Source material ▸

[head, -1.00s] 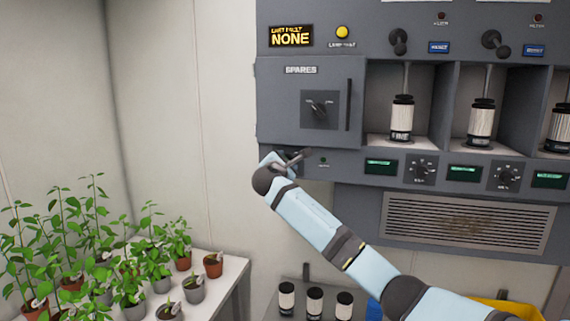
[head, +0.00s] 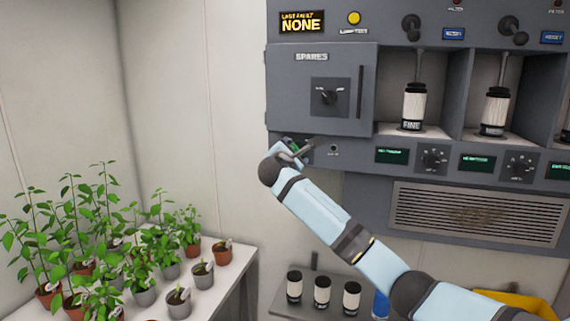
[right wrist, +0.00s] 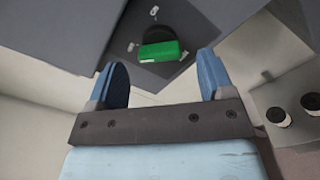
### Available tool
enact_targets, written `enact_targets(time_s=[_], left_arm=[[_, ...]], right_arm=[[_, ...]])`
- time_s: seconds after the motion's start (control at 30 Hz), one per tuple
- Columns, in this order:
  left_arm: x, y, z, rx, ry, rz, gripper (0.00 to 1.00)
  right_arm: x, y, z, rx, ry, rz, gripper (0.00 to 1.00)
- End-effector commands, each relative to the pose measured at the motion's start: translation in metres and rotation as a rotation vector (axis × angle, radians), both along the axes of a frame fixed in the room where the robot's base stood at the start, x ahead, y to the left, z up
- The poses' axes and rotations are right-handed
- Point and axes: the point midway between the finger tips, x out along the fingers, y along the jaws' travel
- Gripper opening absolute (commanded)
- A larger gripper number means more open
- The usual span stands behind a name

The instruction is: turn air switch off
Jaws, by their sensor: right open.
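The air switch shows in the right wrist view as a green bar (right wrist: 162,50) on a dark round base, set in a dark panel. In the head view only a bit of green (head: 295,147) shows at the cabinet's lower left corner, mostly hidden by my arm. My right gripper (head: 296,153) is there, close to that corner. In the right wrist view the right gripper (right wrist: 160,66) is open, its two blue fingers apart, with the green bar just beyond and between the fingertips. Contact cannot be told. My left gripper is not in view.
Above is the spares door (head: 328,97) with a dark knob. To the right are filter canisters (head: 413,107) in bays, dials (head: 432,157) and a vent grille (head: 475,212). Potted plants stand on a white table (head: 235,268) at left. Spare canisters (head: 322,291) sit on a low shelf.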

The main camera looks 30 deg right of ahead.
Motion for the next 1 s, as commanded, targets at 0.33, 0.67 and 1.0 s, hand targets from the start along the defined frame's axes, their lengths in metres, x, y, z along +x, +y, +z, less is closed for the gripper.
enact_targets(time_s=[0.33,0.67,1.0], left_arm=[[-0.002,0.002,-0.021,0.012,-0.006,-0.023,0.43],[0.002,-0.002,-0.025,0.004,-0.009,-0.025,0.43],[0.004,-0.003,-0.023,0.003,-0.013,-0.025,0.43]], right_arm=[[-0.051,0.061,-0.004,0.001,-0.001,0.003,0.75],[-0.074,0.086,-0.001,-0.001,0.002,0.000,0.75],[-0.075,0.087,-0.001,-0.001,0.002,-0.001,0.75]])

Your goal ▸ Repeat all of the data above word for word, minus the pictures.

Right answer ▸
[head, -1.00s] 
[head, +0.00s] 
[right wrist, +0.00s] 
### Available tool
enact_targets, written `enact_targets(time_s=[_], left_arm=[[_, ...]], right_arm=[[_, ...]])`
- time_s: seconds after the motion's start (control at 30 Hz), one per tuple
- Columns, in this order:
  left_arm: x, y, z, rx, ry, rz, gripper (0.00 to 1.00)
  right_arm: x, y, z, rx, ry, rz, gripper (0.00 to 1.00)
- End-effector commands, each relative to the pose measured at the motion's start: translation in metres and rotation as a rotation vector (axis × angle, radians), both along the axes of a frame fixed in the room where the robot's base stood at the start, x ahead, y to the left, z up
- The poses' axes and rotations are right-handed
- Point and axes: the point midway between the finger tips, x out along the fingers, y along the jaws' travel
- Gripper opening absolute (commanded)
- A larger gripper number means more open
- The usual span stands behind a name

The instruction is: turn air switch off
Jaws, by their sensor: right open.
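The air switch shows in the right wrist view as a green bar (right wrist: 162,50) on a dark round base, set in a dark panel. In the head view only a bit of green (head: 295,147) shows at the cabinet's lower left corner, mostly hidden by my arm. My right gripper (head: 296,153) is there, close to that corner. In the right wrist view the right gripper (right wrist: 160,66) is open, its two blue fingers apart, with the green bar just beyond and between the fingertips. Contact cannot be told. My left gripper is not in view.
Above is the spares door (head: 328,97) with a dark knob. To the right are filter canisters (head: 413,107) in bays, dials (head: 432,157) and a vent grille (head: 475,212). Potted plants stand on a white table (head: 235,268) at left. Spare canisters (head: 322,291) sit on a low shelf.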

The main camera looks 30 deg right of ahead.
Motion for the next 1 s, as commanded, targets at 0.33, 0.67 and 1.0 s, hand targets from the start along the defined frame's axes, their lengths in metres, x, y, z along +x, +y, +z, less is closed for the gripper.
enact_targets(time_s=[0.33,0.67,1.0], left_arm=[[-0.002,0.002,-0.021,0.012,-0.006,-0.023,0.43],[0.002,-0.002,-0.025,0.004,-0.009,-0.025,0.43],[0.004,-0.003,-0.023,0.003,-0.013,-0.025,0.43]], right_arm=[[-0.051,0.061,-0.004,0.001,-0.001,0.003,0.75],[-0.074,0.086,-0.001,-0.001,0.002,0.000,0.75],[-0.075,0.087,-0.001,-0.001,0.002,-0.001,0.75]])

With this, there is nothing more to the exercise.